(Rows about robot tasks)
▽
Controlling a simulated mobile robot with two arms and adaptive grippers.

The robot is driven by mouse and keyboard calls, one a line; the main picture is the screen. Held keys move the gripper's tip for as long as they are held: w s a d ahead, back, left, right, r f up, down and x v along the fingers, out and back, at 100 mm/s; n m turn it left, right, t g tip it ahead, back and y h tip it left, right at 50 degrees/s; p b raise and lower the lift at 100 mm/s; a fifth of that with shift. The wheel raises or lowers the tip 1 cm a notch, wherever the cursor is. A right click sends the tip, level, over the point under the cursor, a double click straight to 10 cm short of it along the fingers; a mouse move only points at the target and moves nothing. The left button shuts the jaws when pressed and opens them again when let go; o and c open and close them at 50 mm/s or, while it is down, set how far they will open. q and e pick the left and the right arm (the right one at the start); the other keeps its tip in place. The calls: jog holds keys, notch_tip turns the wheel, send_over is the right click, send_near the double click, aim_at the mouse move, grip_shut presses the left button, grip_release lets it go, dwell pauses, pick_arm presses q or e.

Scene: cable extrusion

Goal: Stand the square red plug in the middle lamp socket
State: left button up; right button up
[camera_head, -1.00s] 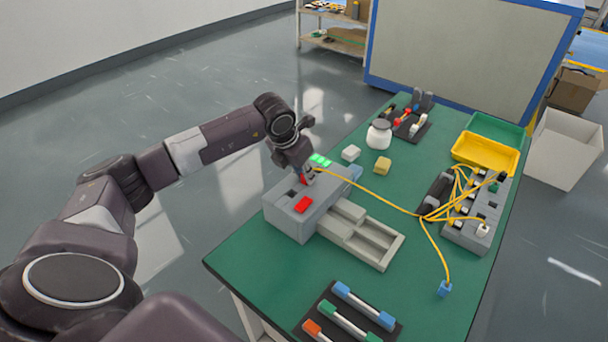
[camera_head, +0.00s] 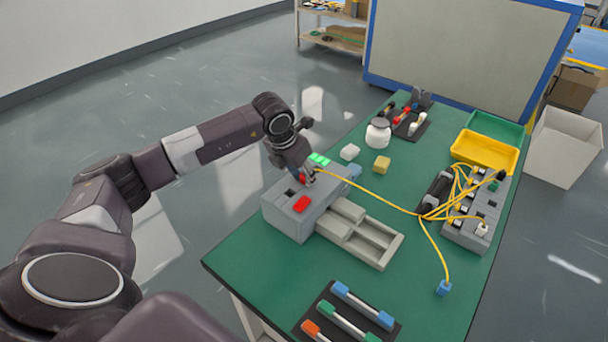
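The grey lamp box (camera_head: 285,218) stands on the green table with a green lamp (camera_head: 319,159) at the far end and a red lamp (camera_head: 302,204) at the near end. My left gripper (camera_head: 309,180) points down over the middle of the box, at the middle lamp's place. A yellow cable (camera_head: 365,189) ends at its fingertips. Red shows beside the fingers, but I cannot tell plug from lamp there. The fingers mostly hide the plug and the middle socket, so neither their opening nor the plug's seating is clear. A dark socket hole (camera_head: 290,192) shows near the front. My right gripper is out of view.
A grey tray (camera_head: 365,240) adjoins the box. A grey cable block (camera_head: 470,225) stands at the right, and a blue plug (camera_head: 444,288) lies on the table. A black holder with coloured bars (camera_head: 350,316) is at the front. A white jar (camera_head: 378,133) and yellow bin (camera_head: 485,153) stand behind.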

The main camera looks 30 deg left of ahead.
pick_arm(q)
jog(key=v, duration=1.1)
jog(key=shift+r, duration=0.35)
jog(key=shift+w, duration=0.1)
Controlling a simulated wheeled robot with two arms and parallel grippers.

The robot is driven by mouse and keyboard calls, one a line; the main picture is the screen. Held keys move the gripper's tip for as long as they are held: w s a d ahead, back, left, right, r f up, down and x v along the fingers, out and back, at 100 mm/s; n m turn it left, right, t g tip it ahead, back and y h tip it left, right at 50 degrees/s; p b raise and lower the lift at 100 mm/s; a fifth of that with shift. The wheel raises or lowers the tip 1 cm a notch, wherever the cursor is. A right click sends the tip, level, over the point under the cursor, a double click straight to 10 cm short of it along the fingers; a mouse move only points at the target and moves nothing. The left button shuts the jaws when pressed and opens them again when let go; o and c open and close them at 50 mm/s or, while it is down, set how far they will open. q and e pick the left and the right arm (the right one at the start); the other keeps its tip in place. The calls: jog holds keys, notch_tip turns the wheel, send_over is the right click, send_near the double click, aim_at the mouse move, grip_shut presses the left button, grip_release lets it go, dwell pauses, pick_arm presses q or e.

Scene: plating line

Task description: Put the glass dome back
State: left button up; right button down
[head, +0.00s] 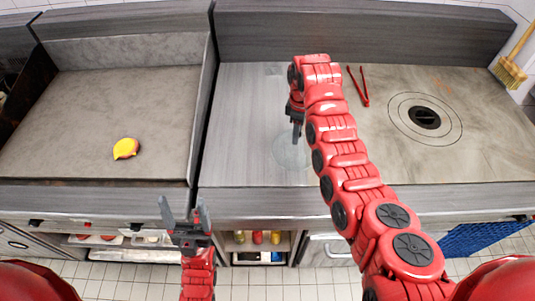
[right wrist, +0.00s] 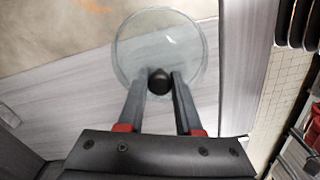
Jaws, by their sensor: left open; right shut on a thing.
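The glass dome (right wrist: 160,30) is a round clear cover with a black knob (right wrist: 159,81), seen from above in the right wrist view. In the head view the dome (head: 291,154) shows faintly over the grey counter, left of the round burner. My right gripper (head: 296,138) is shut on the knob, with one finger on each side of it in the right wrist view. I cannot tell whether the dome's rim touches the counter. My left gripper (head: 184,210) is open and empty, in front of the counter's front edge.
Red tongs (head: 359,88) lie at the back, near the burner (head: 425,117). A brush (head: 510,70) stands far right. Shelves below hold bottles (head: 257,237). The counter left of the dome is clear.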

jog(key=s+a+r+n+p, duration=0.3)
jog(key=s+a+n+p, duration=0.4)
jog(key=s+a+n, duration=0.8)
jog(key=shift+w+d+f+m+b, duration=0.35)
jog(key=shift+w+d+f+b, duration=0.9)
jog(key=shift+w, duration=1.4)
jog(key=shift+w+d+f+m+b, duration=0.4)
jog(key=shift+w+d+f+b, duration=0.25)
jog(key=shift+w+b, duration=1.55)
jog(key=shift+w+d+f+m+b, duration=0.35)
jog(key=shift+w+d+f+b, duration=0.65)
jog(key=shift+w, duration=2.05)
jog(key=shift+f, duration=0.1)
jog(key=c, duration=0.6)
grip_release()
△
▽
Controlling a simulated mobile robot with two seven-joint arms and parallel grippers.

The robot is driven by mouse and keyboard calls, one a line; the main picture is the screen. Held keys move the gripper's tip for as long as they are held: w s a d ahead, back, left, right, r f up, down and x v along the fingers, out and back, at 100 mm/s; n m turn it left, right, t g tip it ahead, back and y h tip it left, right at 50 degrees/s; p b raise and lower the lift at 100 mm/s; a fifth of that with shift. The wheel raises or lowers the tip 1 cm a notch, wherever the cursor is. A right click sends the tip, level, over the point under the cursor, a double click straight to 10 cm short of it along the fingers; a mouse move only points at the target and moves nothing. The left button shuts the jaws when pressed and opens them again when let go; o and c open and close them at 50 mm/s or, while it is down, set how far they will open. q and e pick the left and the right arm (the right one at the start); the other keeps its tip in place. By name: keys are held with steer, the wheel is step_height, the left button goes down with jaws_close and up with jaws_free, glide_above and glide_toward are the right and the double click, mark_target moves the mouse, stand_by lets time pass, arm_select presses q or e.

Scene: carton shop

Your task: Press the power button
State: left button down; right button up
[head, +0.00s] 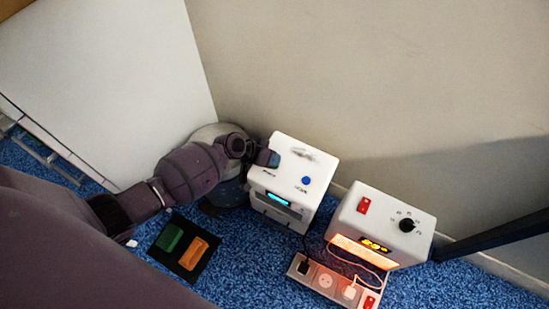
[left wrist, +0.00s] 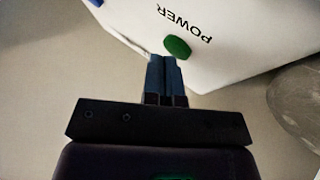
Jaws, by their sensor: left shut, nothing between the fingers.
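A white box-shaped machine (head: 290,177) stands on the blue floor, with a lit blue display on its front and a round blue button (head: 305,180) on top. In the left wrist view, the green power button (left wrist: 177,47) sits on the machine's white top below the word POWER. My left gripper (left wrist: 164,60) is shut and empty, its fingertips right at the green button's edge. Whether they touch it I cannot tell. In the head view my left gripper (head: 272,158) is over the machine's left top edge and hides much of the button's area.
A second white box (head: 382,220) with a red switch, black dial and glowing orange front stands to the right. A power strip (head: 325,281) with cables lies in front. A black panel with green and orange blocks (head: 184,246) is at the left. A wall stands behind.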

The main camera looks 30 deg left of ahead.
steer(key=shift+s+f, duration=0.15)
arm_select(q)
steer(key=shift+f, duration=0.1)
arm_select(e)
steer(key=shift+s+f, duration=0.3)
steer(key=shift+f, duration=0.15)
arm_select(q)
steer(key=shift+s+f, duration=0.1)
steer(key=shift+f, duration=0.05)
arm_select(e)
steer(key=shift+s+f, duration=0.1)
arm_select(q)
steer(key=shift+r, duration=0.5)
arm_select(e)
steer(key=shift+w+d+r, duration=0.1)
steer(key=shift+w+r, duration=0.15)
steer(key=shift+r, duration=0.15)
△
▽
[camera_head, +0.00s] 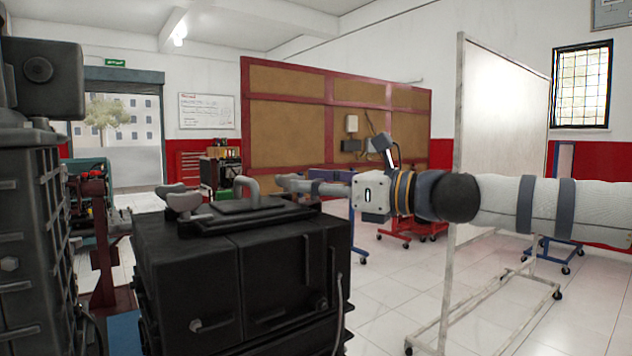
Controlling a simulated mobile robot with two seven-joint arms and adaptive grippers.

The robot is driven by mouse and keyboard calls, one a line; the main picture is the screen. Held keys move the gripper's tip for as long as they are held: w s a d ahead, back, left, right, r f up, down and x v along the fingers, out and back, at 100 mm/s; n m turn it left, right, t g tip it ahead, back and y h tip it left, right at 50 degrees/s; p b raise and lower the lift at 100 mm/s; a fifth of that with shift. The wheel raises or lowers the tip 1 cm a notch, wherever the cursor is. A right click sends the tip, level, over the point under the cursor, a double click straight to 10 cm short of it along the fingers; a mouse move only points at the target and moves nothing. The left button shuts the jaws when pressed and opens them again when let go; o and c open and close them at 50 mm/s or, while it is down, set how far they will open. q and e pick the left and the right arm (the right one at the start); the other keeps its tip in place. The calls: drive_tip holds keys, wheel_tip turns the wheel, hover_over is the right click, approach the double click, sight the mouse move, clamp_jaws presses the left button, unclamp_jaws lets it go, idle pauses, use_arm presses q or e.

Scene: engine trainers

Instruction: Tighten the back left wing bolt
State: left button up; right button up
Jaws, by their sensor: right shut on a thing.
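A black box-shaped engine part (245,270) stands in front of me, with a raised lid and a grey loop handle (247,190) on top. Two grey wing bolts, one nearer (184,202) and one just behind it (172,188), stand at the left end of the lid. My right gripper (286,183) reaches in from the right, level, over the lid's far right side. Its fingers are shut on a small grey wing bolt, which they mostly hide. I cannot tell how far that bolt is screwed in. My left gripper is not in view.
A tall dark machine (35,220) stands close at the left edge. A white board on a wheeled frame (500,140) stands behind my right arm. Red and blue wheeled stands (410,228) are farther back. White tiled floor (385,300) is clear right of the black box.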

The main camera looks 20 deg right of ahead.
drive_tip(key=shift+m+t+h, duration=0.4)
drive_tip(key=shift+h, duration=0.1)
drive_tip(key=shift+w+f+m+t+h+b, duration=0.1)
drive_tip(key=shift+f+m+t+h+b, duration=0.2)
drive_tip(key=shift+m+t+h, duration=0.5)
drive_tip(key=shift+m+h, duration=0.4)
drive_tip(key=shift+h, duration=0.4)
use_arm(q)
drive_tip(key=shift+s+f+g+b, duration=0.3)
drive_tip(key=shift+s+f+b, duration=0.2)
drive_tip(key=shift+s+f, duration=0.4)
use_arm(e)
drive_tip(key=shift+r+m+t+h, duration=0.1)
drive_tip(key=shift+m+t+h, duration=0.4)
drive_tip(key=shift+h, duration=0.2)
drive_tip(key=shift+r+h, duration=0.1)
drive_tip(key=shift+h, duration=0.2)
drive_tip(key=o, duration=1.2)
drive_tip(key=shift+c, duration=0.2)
△
▶ **Work instructions**
Show every line from the entries above in which "joint" appears.

▶ **Solution for this exercise**
Controlling a simulated mobile robot with two seven-joint arms and parallel grippers.
Controlling a simulated mobile robot with two seven-joint arms and adaptive grippers.

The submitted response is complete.